The project will include reciprocal visits to the UK and Brazil of editors of the journals with lectures and meetings aimed at facilitating knowledge and skills transfer and the organization of a workshop, with the provisional date of June of 2016, which will involve editors of other UK based and Latin America-based journals. The workshop will serve to discuss some relevant issues such as: Open Access policies, Concerns in University Libraries (such as space for printed materials), Digital formats, and use of internet (Facebook, blogs, twitter), Challenges and concerns and characteristics of readers, authors and reviewers and internal organization of academic journals.

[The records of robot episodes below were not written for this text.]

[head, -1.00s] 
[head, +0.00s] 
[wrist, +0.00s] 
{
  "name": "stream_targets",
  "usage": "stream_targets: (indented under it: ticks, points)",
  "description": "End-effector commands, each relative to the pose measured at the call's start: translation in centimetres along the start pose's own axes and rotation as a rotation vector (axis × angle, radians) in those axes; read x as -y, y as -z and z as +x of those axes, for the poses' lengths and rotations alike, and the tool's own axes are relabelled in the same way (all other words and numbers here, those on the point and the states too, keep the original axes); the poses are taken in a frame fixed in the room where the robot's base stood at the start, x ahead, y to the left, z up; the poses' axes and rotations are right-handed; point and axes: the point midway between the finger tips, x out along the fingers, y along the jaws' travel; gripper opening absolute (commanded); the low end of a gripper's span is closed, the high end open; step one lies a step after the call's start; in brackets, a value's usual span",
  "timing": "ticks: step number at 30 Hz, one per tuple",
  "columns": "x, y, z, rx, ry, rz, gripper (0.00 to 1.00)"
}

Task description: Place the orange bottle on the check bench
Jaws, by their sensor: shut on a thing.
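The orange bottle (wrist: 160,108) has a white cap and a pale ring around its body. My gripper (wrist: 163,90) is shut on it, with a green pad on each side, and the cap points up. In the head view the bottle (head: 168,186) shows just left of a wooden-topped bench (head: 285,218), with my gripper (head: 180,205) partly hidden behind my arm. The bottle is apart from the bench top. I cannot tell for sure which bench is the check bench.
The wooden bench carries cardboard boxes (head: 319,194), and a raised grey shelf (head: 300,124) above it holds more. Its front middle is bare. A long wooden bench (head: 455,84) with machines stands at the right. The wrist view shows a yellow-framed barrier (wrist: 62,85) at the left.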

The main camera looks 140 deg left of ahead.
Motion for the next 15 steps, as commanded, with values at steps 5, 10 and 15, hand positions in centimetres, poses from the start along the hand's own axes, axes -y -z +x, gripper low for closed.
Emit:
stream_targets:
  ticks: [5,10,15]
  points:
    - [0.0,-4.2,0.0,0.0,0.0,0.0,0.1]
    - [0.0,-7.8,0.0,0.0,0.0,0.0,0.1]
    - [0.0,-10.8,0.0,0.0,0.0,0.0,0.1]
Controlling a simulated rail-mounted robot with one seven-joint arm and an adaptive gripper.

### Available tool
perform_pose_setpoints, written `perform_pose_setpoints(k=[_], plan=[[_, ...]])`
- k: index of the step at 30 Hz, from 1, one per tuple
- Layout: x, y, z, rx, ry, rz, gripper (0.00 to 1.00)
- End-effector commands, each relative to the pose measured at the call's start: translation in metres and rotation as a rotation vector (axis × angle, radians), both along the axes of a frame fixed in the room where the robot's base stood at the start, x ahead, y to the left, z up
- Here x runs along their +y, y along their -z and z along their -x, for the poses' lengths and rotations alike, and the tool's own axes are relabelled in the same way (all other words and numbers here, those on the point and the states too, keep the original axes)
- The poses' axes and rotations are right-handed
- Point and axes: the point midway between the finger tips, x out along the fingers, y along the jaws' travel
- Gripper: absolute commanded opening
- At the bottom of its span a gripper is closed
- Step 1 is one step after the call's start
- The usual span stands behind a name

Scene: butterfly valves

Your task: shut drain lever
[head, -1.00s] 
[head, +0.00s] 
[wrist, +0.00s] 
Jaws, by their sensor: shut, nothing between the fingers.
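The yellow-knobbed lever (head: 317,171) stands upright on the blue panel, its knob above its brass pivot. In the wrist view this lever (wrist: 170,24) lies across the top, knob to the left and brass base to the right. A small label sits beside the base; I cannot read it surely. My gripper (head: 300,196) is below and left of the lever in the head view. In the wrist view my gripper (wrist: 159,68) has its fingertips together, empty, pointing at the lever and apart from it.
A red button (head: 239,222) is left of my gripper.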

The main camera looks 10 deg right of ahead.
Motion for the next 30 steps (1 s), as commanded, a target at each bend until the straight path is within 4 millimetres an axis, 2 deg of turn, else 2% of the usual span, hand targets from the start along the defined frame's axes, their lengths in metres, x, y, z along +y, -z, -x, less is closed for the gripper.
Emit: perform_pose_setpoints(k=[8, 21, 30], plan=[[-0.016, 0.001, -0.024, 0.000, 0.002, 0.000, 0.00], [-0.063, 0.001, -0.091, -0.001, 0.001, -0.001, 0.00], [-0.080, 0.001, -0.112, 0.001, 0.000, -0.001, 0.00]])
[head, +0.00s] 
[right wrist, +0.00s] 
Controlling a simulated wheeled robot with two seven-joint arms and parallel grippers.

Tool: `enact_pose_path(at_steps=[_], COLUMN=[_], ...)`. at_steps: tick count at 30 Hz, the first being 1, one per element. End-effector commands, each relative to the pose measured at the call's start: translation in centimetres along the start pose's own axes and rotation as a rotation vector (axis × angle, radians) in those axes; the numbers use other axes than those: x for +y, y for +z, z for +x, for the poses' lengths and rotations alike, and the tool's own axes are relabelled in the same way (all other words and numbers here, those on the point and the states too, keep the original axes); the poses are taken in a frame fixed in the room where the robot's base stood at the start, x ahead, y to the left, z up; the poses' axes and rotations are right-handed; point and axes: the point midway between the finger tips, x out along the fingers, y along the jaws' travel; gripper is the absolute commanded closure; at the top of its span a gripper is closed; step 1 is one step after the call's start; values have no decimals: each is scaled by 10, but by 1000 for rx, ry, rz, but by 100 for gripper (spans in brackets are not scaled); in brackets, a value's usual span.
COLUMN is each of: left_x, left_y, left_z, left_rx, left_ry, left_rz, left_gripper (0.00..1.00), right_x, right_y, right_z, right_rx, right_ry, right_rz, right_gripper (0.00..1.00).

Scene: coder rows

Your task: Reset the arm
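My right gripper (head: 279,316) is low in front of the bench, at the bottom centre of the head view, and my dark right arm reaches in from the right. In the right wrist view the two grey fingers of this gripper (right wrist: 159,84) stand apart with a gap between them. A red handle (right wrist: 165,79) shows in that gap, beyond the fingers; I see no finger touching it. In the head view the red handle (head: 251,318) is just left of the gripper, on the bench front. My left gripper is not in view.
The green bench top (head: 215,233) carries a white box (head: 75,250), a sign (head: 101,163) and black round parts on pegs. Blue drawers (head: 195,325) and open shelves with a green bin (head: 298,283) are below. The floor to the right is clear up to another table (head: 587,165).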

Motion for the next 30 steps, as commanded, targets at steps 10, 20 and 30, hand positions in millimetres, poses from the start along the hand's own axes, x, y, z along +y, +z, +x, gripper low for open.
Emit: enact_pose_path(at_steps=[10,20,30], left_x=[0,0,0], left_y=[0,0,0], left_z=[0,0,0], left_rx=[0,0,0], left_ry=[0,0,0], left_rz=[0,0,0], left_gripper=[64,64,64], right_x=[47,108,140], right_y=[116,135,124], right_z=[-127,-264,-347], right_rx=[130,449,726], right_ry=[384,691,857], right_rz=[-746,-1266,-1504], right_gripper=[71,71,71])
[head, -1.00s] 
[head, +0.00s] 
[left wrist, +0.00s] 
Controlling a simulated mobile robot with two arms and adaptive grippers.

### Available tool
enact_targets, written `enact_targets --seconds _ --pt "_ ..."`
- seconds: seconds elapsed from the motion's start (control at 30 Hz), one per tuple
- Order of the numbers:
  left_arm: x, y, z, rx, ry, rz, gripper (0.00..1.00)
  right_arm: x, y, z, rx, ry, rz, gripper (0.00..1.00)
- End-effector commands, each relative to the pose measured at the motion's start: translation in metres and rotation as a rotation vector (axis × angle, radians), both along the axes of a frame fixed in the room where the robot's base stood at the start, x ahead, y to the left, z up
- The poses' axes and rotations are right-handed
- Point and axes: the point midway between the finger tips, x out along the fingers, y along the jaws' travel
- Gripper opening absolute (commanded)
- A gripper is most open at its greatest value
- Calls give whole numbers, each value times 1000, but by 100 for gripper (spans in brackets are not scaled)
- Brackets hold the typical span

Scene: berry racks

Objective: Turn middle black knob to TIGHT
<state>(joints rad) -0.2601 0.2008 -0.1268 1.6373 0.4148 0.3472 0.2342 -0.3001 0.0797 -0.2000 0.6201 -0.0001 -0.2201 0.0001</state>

As a whole, the project will address some crucial questions such as: What role have Latin American studies journals played in the formation and dissemination of knowledge on Latin America? To what extent has the turn to interdisciplinary in the social and historical sciences been reflected in Latin American studies journals? Is English the main language of academic communication in Latin American studies and what implications does this have for Latin American studies journals published in other languages? What are best-practice editorial practices in the UK and Latin America? Are they transferable? What challenges and opportunities do Latin American studies journals face? What steps should be taken to strengthen academic human capacities in a middle-income developing country such as Brazil? What can UK-based academics learn from the experience of their Brazilian and Latin American colleagues?

The project will help us not only to increase the global visibility of our journals but also to assess experiences with the aim of increasing academic standards in both journals. We will identify the editorial policies that can work in a developed and in a middle income country like Brazil that plays a leading role in academic periodicals in the Latin American region and explore creating a common database for possible reviewers (identifying suitable and qualified reviewers is always a difficult task for editors). For the Brazilian journal it will be an opportunity to train its editorial staff and board and as a byproduct enhance the performance of the journal. In sum, the project will be a remarkable joint learning experience in transnational academic cooperation.

The blog of História, Ciências, Saúde– Manguinhos will publish soon an interview of Paulo Drinot, editor of the Journal of Latin American Studies and senior lecturer at the University College London, who will provide more details of this important award.